◆ Data extract:
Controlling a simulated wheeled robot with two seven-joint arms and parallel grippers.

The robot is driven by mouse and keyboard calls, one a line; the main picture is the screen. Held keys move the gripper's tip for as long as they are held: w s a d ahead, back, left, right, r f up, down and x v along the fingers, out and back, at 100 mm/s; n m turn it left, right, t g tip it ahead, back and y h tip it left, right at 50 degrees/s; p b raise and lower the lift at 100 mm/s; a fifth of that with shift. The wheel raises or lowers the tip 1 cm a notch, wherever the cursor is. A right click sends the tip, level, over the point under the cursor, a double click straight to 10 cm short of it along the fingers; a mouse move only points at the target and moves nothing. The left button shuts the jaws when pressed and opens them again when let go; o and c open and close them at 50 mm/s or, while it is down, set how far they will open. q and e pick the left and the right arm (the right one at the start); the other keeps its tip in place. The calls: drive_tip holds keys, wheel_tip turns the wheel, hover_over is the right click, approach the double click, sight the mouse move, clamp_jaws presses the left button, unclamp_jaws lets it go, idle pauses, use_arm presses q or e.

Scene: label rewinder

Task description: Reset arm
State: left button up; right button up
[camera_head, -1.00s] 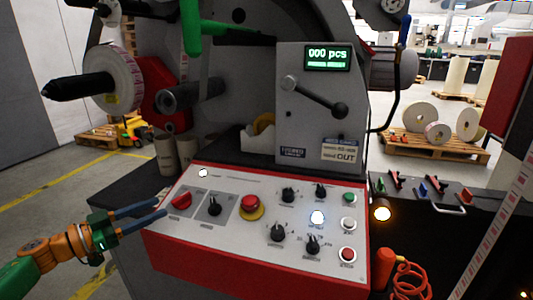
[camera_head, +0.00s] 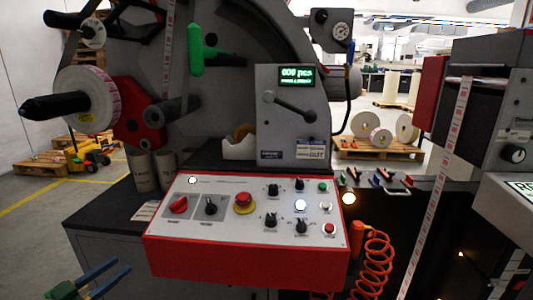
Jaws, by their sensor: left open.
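My left gripper (camera_head: 108,278) is at the bottom left of the head view, low and in front of the machine's dark side table. Its two blue fingers are apart with nothing between them. It is clear of the control panel (camera_head: 200,240), which has a white top and red front. My right gripper is not in view.
A label roll (camera_head: 88,97) sits on a black spindle at left. A coiled orange hose (camera_head: 372,258) hangs right of the panel. A label strip (camera_head: 440,185) runs down at right. Pallets with rolls stand behind. Open floor lies at left.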

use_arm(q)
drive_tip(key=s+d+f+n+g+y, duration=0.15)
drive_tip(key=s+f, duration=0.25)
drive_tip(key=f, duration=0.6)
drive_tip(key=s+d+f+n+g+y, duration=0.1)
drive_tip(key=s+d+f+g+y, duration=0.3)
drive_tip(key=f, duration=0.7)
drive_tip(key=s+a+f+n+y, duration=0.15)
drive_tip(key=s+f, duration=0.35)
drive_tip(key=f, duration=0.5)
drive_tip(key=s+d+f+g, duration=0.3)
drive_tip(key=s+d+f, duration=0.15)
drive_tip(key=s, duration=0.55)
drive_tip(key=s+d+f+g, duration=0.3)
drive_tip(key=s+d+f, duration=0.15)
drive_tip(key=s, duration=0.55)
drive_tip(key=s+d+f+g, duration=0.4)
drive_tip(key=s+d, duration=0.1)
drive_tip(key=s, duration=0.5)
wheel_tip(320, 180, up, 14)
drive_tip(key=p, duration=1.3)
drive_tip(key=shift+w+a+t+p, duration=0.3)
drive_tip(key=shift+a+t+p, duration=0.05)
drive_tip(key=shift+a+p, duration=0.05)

◆ Instruction:
From the line that has "Scene: label rewinder" through the line that has "[camera_head, +0.00s]", reproduce each line exactly as it stands and nothing else; do not include any pictures.

◆ Output for this task:
Scene: label rewinder

Task description: Reset arm
State: left button up; right button up
[camera_head, -1.00s] 
[camera_head, +0.00s] 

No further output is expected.